I'm not sure I trust future projections much from the EIA; they are extremely conservative in terms of being unable to imagine non-fossil fuel energy. They've been consistently wrong on renewable technology as well:

http://cleantechnica.com/2016/05/15/us-eia-responds-cleantec...

I don't mean to diminish the excellent work they do. But for projections like this they must necessarily embody lots of opinion, and there's a good chance that their opinions embody the slow-change mindset of the energy industry.

This is comparing miles traveled to fuel costs when it really should compare fuel consumed / person to fuel costs since MPG is not static.

I would bet with hybrid (and arguably electric) cars being as usable as their ICE cousins that the demand for transportation fuel will become far more elastic.
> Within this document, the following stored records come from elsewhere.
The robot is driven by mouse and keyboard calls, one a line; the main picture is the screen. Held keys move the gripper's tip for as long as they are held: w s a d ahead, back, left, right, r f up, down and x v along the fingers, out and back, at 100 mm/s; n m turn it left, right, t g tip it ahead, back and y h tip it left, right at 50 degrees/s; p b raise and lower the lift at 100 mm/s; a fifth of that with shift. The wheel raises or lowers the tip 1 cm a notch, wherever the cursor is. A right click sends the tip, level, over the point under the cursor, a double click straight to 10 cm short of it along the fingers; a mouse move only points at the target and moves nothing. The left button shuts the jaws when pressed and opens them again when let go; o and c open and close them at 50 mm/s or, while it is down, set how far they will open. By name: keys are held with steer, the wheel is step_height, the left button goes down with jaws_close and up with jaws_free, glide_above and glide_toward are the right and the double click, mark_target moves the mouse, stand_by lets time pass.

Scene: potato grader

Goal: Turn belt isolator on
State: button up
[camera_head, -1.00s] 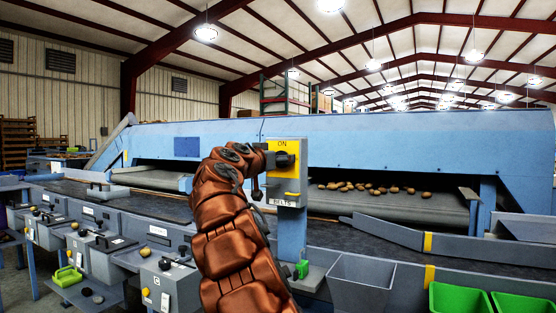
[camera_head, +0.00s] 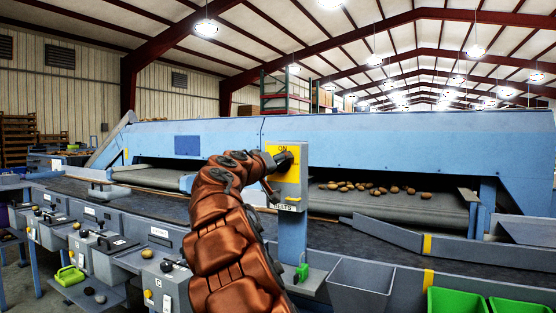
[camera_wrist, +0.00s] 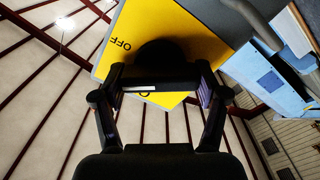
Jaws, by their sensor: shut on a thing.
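The belt isolator is a yellow plate (camera_head: 287,148) marked ON at its top, on a grey box (camera_head: 292,192) with a BELTS label below. The box stands on a blue post. In the wrist view the yellow plate (camera_wrist: 132,30) shows the word OFF on the left and part of another word below, mostly covered. A dark rounded switch handle (camera_wrist: 165,52) stands at the plate's middle. My gripper (camera_wrist: 160,80) is shut on this handle; it also shows in the head view (camera_head: 281,160), in front of the plate. The handle's pointing direction is hidden by my fingers.
The blue grader with potatoes (camera_head: 360,187) on its belt lies behind the post. A grey bin (camera_head: 360,285) and green crates (camera_head: 458,300) stand at the lower right. A row of grey control boxes (camera_head: 110,255) runs along the left.

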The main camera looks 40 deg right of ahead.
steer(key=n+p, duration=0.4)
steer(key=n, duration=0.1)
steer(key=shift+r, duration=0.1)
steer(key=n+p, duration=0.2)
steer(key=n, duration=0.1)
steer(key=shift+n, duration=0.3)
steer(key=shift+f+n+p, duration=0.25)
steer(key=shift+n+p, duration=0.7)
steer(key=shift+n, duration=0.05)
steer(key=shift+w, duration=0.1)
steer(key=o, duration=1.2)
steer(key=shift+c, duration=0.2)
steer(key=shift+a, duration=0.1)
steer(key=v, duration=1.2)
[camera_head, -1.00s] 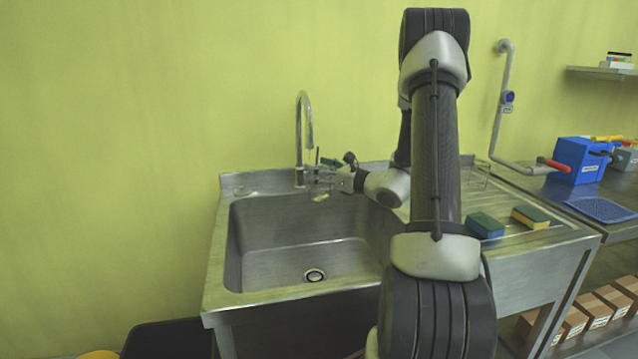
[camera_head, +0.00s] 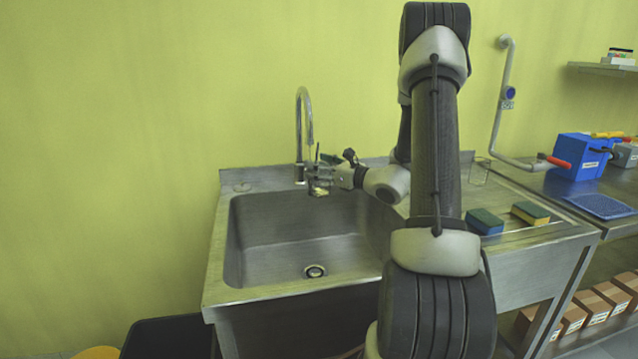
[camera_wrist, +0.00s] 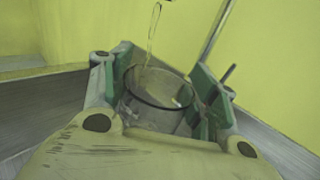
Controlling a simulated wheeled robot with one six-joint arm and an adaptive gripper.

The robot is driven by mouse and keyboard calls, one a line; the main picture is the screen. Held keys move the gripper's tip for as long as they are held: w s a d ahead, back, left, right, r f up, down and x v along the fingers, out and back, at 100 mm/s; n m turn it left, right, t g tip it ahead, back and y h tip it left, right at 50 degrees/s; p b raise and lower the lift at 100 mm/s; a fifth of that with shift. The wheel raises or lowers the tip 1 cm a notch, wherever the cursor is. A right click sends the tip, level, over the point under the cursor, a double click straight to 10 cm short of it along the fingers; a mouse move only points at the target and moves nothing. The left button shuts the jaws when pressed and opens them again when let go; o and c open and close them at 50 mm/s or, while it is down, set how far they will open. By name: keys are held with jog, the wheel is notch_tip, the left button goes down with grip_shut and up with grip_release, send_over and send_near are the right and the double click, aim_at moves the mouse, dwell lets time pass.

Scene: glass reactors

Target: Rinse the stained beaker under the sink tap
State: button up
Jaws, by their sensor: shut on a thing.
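My gripper (camera_head: 318,178) is over the back of the sink basin, just under the spout of the curved tap (camera_head: 303,115). In the wrist view its green-padded fingers (camera_wrist: 165,92) are shut on a clear glass beaker (camera_wrist: 158,112), one on each side. The beaker's mouth faces up toward the camera. A clear stream of water (camera_wrist: 151,38) comes down from the tap spout (camera_wrist: 167,1) to the beaker's mouth. A pale yellowish patch shows low on the beaker (camera_head: 318,192) in the head view. The beaker's underside is hidden in the wrist view.
The steel sink basin (camera_head: 305,235) is empty below, with a round drain (camera_head: 315,271). Two sponges (camera_head: 484,221) (camera_head: 530,213) lie on the drainboard to the right, and a wire holder (camera_head: 479,173) stands behind. A blue box (camera_head: 580,157) is on the right bench.

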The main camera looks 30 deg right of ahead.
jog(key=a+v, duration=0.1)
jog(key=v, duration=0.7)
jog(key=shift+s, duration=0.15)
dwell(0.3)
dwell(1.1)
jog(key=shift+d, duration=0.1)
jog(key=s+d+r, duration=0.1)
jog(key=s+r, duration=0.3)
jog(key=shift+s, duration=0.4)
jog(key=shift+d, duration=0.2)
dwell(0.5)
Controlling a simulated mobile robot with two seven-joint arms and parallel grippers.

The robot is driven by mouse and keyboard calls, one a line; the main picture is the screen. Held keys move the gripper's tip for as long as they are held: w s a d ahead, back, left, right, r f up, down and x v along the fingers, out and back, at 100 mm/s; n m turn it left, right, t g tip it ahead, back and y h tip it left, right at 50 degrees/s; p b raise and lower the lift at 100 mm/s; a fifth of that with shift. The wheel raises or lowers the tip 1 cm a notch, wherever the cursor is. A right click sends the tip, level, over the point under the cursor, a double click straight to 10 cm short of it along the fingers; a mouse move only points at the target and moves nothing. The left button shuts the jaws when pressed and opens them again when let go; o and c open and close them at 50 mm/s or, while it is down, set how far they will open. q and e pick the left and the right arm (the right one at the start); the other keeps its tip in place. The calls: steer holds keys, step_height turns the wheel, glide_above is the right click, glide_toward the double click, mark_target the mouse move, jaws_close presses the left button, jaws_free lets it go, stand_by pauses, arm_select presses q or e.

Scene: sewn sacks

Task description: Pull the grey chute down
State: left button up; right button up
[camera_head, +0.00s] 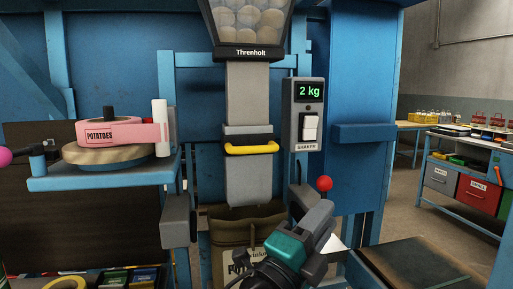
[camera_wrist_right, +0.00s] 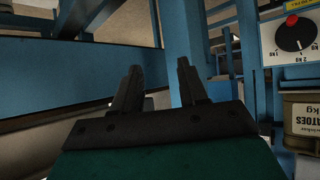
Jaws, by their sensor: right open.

>It's nowhere near enough to meaningfully affect demand.

That's because gas is inelastic. That doesn't mean a price increase wouldn't have a negative effect.

OTOH, most carbon capture schemes need a carbon price about triple of that to break even (IIRC).
27 cents a gallon is quite a lot.
No it isn't. US gas prices are comically low compared to virtually every other country on the planet. The exceptions are countries with stupidly low gas prices like Venezuela and Saudi Arabia. If this tax was applied it wouldn't push America into European levels of pricing. It wouldn't even nudge it into Canadian pricing levels.
Hasn't US petrol prices seesawed from $4 to $2 fairly recently?

Of course, over here in the UK it's £1.10/liter, which is about $6.

Gas prices vary by that amount just from state to state.
And that variance is also considered "a lot."
And that will just be the start.
Compared to inundating Manhattan? Perspective.